It was Friday morning and time for my driver’s test in Japan (driving on the other side of the road for me is a very bad idea!) when another officer asked me if I wanted to go to Ekumae that evening to a Lantern Festival. I had nothing else going on so of course I said yet. I finished my drivers test (which I passed!) when shopping for a few items then headed back to get ready to go. I brought a back pack of snacks along for the ride and we were headed to the train station in the early afternoon to catch the train to Ekumae. J has more cultural experiences then me, so I decided to let him buy the train tickets and a good thing that was.
As you can see everything is in Japanese and you need to pick which town you are going to from the list. It is very confusing sometimes.
He bought us our tickets and for an hour and a half we steamed along the Japanese countryside past rice paddy fields, thatched-roof houses, and gorgeous mountains. It was a very relaxing ride and one I enjoyed thoroughly. J had bought 6 different pastries at the train station which we each tried pieces of. I can’t get enough of the pastries here. Since Japanese houses don’t have ovens, they buy all of their breads and pastries from the market and they truly have some of the best pastries I have every eaten.
Our train was small and only had 3 cars, there weren’t many people on board and we were 24 stops away. We worried a little bit how we would find the festival once we got to the town but as we slid into the station, there was no more worrying necessary. We could see the HUGE lantern tower from the train windows and knew exactly which direction to go when we debarked.
As we were walking off, we passed a group of school boys who said hi to us in English then they told me how hott I was. I just laughed and waved. O school boys. As we mosey’d up the street we immediately saw little stands selling different things. I bought a tea pot with two cups and I tried Takoyaki for the first time! Takoyaki is little dough balls made with octopus in the center and Japanese mayonnaise on top.
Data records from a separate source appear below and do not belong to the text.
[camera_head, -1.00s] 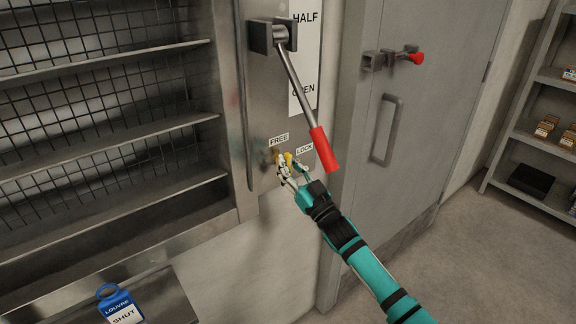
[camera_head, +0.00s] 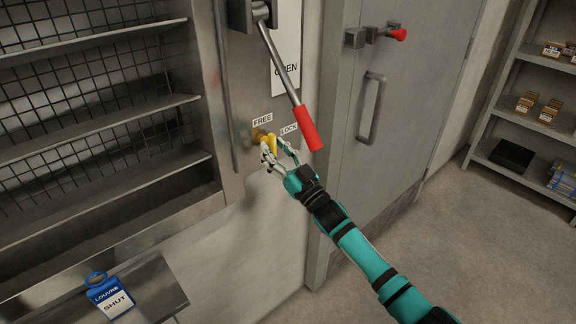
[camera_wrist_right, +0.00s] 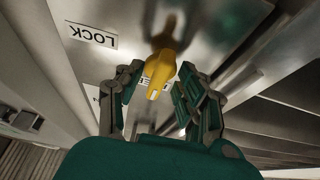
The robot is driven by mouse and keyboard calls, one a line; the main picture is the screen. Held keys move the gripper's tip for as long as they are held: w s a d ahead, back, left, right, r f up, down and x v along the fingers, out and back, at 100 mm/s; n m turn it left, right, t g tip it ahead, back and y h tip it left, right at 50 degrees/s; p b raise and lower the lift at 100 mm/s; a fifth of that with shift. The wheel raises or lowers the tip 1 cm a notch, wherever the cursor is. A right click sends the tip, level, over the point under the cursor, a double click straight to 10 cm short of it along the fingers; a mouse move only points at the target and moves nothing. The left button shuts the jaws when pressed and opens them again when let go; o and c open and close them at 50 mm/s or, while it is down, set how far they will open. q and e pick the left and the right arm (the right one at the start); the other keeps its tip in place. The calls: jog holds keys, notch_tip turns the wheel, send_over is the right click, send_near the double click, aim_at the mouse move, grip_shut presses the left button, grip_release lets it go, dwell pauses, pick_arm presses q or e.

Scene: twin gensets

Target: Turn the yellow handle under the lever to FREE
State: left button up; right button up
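The yellow handle (camera_head: 271,144) sits on the grey metal panel below the lever, under the FREE label (camera_head: 262,120) and left of the LOCK label (camera_head: 288,129). Its tip slants down and to the right in the head view. My right gripper (camera_head: 274,151) is at the handle. In the right wrist view the yellow handle (camera_wrist_right: 162,75) stands between the two spread fingers of the right gripper (camera_wrist_right: 157,88), with visible gaps on both sides. The lever (camera_head: 280,60) with its red grip (camera_head: 307,128) hangs just above and right of my gripper. My left gripper is not in view.
A louvre frame with shelves (camera_head: 100,125) and mesh is at left. A blue LOUVRE SHUT tag (camera_head: 108,296) lies on a ledge below. A grey door (camera_head: 420,110) with a red-knobbed latch (camera_head: 398,34) stands right of the panel. Shelving (camera_head: 520,120) is at far right.

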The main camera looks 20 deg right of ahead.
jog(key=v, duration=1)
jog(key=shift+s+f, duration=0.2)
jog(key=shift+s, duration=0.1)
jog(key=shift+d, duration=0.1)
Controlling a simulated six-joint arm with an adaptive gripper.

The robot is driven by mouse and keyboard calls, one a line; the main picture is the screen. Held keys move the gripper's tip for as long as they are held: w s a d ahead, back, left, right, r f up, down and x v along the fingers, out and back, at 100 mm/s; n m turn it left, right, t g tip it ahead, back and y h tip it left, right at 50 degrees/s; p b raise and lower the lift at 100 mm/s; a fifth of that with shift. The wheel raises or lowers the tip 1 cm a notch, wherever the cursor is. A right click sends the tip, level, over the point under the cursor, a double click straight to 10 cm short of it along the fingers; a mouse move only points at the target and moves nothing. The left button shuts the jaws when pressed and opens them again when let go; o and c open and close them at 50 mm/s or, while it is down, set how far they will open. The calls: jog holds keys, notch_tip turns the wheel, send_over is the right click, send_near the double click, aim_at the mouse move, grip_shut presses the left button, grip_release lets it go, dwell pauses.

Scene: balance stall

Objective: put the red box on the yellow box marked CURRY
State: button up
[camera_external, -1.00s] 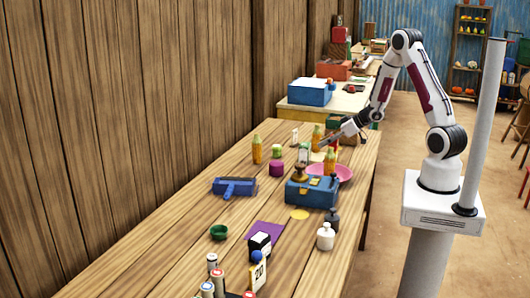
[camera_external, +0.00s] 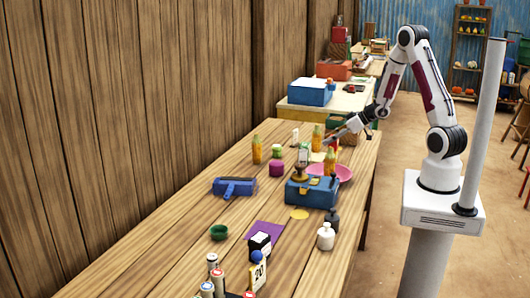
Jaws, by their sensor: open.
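My gripper (camera_external: 329,141) is open and empty at the far right end of the long wooden table, pointing left above the tabletop near the orange bottles. I cannot make out a yellow box with the word CURRY; no lettering of that kind is readable at this size. I cannot tell which thing is the task's red box.
Orange bottles (camera_external: 257,150), a magenta pot (camera_external: 277,169), a pink dish (camera_external: 345,172) and a blue scale (camera_external: 312,192) crowd the table below my gripper. A blue tool (camera_external: 235,187) lies left. The wooden wall borders the table's left side; the near left tabletop is clear.

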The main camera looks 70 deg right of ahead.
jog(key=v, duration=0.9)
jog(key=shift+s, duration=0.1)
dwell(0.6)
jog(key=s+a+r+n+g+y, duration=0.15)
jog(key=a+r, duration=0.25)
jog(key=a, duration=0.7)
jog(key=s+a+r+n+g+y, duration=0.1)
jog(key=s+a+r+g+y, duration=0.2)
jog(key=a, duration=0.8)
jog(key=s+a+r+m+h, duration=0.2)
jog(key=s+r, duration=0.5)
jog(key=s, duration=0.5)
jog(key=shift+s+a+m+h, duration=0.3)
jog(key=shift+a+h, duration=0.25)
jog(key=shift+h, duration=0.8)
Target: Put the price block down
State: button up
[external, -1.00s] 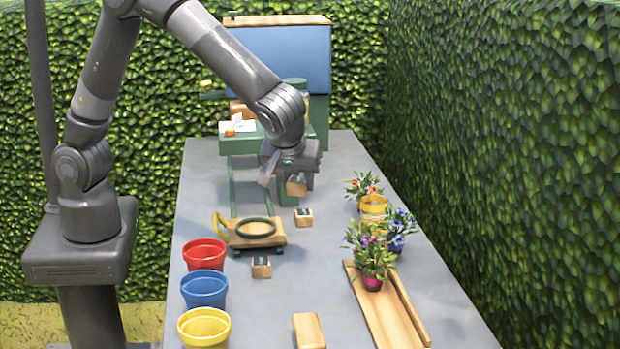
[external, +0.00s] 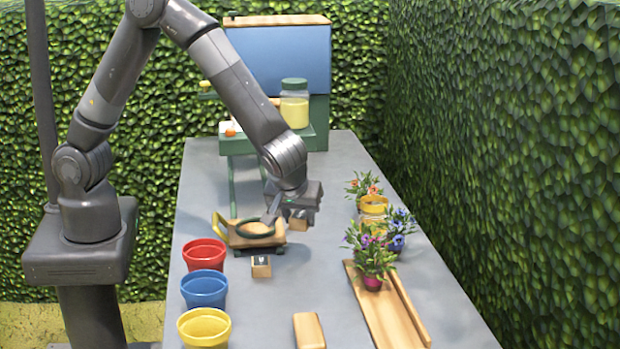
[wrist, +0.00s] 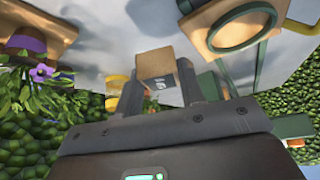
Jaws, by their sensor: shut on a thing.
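The price block (external: 298,223) is a small wooden block with a dark, marked face. My gripper (external: 289,212) is shut on it, low over the table at the right end of the wooden cart. In the wrist view the block (wrist: 160,65) sits between the two fingers (wrist: 162,90). I cannot tell whether its underside touches the table. A second small block with a dark face (external: 261,267) stands on the table in front of the cart. The spot where another such block stood is covered by my gripper and the held block.
The wooden cart (external: 270,239) with a green ring is close on the left. Red (external: 205,254), blue (external: 204,289) and yellow (external: 204,327) pots line the left edge. Potted flowers (external: 371,262) and a wooden tray (external: 385,318) are at right.

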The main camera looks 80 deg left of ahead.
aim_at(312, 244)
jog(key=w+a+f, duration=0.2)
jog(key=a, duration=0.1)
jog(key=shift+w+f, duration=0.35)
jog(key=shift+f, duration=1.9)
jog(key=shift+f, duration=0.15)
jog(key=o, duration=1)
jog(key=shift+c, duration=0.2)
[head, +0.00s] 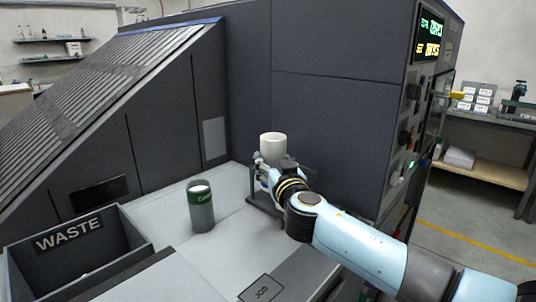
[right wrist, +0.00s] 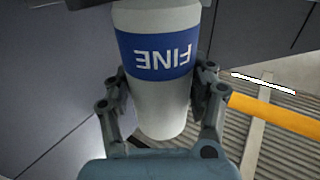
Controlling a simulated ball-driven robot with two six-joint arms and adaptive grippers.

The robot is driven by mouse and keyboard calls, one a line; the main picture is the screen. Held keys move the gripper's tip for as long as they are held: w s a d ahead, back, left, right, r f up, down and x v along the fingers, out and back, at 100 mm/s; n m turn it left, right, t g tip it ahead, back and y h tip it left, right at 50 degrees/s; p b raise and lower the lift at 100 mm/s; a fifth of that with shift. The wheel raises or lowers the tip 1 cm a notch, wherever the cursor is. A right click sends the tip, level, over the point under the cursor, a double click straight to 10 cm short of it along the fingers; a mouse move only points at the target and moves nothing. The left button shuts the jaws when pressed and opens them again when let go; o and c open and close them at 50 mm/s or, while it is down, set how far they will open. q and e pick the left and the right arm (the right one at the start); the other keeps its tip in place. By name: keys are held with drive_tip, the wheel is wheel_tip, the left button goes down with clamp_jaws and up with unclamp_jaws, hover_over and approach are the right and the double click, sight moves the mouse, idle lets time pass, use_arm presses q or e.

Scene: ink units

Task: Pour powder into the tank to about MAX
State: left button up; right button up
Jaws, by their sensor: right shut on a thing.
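A pale canister (head: 273,146) is held up in front of the dark machine in the head view, looking roughly upright. In the right wrist view the canister (right wrist: 160,100) is whitish with a blue band reading FINE, which appears upside down there. My right gripper (head: 266,173) is shut on it, one finger on each side, as the right wrist view shows the gripper (right wrist: 163,84) too. A grey canister with a green label (head: 201,210) stands upright on the bench to the left, pale at its top. I cannot make out the tank or a MAX mark. My left gripper is not in view.
A dark bin marked WASTE (head: 68,237) stands at the front left. A plate marked JOB (head: 262,289) lies at the bench front. A dark stand (head: 262,206) is below my right gripper. The machine (head: 335,130) closes off the back. The bench between canister and stand is clear.

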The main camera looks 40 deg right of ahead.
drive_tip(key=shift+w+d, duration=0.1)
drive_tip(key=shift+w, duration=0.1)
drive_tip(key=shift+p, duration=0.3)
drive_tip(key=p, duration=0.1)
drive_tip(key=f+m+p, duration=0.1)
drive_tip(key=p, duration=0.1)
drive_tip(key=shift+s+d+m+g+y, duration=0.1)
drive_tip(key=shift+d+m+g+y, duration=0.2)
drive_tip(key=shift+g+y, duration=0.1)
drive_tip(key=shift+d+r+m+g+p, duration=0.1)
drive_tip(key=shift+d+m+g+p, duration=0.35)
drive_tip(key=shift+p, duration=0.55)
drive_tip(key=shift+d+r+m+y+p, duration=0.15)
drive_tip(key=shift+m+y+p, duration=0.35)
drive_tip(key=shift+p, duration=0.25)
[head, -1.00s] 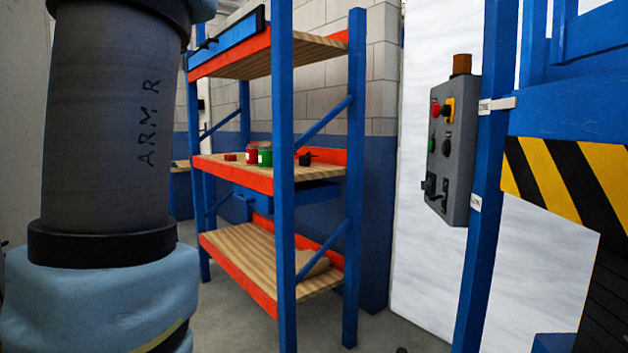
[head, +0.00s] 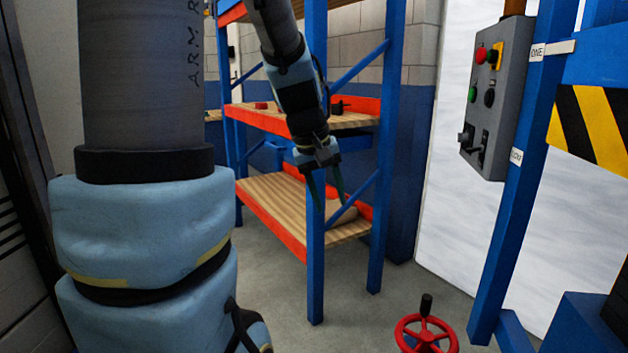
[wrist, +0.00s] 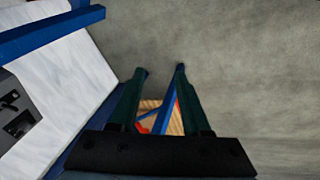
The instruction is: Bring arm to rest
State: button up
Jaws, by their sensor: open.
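My gripper (head: 326,192) hangs pointing down in the head view, in front of the blue and orange shelving rack. Its two dark green fingers are apart with nothing between them. In the wrist view my gripper (wrist: 163,72) is also open and empty, with grey floor beyond the fingertips and a bit of the rack behind the fingers. My upper arm fills the left of the head view.
The rack (head: 316,260) has wooden shelves with small items. A grey control box (head: 497,95) with buttons is mounted on a blue post (head: 518,190) at right. A red handwheel (head: 426,335) is low at the front. Grey floor lies between rack and wheel.

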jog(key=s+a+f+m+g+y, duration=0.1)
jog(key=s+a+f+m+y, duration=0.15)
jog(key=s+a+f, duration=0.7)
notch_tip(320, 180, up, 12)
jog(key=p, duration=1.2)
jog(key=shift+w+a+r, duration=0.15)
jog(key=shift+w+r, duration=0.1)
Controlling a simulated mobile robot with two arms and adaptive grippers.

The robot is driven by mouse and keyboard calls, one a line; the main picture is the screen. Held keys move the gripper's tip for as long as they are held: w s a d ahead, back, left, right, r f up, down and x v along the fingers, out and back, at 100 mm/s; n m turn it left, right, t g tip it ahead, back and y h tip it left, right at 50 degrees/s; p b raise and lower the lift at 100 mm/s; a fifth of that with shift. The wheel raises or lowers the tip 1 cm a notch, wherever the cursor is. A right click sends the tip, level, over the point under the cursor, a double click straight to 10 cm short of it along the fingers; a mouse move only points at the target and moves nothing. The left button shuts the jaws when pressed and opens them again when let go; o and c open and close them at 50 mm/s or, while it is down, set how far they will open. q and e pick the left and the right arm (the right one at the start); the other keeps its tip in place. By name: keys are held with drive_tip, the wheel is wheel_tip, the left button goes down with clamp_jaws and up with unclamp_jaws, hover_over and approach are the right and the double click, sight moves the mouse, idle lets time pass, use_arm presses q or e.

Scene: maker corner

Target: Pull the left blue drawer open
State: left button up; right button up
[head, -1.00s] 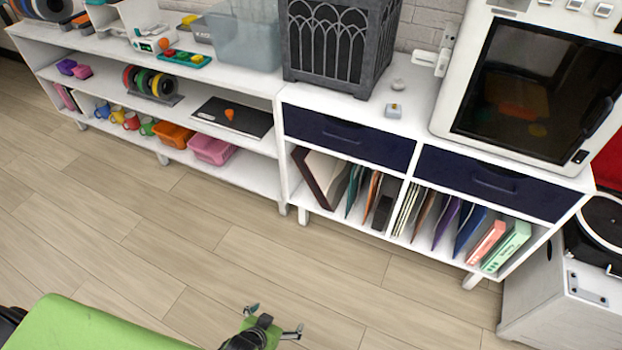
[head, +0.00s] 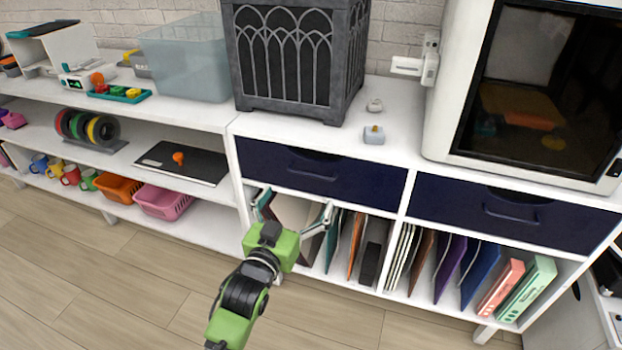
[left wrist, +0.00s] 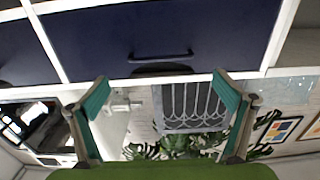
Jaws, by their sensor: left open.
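The left blue drawer (head: 350,182) is a dark navy front set flush in the white cabinet, so it looks closed. Its dark bar handle (head: 308,173) is at the middle of the front. My left gripper (head: 294,210) is open and empty, just below and in front of this drawer, its fingers spread to either side of the handle. In the left wrist view, which is upside down, the drawer front (left wrist: 90,40) and handle (left wrist: 160,57) show beyond the two teal fingertips (left wrist: 161,82), with a gap between. My right gripper is out of view.
The right blue drawer (head: 450,205) looks closed too. Folders and books fill the open shelf below. A grey lantern-like box (head: 290,60) and a white 3D printer (head: 450,90) stand on the cabinet top. The floor (head: 400,330) in front is clear.

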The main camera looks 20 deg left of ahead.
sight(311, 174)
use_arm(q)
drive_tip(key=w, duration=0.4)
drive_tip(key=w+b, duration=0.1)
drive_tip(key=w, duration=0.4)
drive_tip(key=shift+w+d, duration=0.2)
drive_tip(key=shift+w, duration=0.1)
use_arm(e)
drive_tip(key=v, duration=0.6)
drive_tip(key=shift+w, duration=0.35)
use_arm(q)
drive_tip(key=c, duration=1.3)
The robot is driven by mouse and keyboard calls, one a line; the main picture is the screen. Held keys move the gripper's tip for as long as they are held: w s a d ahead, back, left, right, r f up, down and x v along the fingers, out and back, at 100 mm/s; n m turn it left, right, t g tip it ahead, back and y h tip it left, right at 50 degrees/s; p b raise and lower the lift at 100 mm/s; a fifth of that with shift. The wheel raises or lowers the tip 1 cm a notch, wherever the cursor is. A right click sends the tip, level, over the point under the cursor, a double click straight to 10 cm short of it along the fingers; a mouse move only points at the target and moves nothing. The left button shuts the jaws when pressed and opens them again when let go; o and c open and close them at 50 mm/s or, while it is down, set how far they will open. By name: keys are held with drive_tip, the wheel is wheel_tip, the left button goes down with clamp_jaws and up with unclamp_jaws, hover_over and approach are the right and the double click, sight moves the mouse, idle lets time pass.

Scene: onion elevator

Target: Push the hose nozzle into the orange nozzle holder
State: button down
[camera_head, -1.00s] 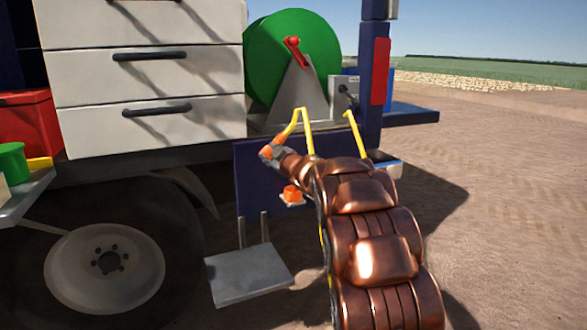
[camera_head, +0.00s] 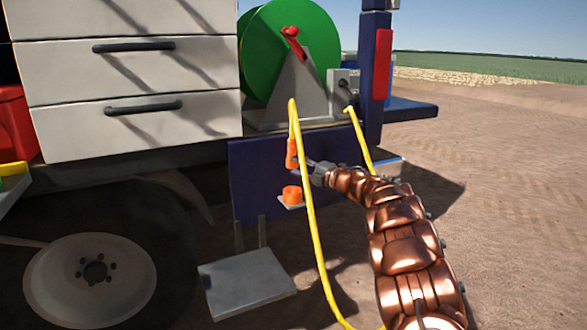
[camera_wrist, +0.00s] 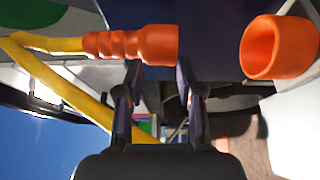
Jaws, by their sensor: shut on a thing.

Takoyaki– (very heavy in the stomach.)
I also tried octopus on a stick. It was very tough and chewy but pretty good.
We indulged in everything that caught our fancy this night. Candied grapes, snow cones, sashimi, all of it. We continued the short trek to the town and did some more searching around, then people started lining the streets just in time for the parade. Two small children saw J and me and ran away from us pointing and shouting. I guess they had never seen white Americans before. I smiled, and finally felt what it was like to be a complete foreigner in a different land. It didn’t bother me much.
A few short minutes later the parade began. It reminded me of the small town parades from back home but the best part was they would march down the street pushing a small stage with music and a guy talking in a microphone. At the end of the street they would wheel the stage around and head back changing the music and the guy in the microphone. They did this about four times until the parade came to an end. I loved it.
After the parade ended we climbed the hill to the Buda Temple and then walked over and up farther to the lantern festival pyramid. It was the biggest lantern pyramid I have ever seen!
The festivities carried on into the night and I watched some karaoke, which led into a traditional Japanese dance off. It was awesome. Some of the dancers were really great the traditional dances were mesmerizing. After the dance competition it had grown very dark outside and a fire works display was about to happen. There were only a few more trains scheduled to pass through and J and I didn’t have anywhere to stay so we decided to skip that part of the show because by this times 1,000 of people had arrived at the town for the lanterns and fire works. We ran to the train station and were there just in time because I train was stopping. We jumped on and headed home. I fell asleep almost immediately I was so exhausted.
It was a great night! I made a new friend, I saw the tallest lantern pyramid in Japan, I watched a traditional Japanese dance competition, and I tried 4 new foods I have never had. Amazing!
P.S. I would just like to point out that societies are not very different. Girls on one side, boys on the other, as always. haha.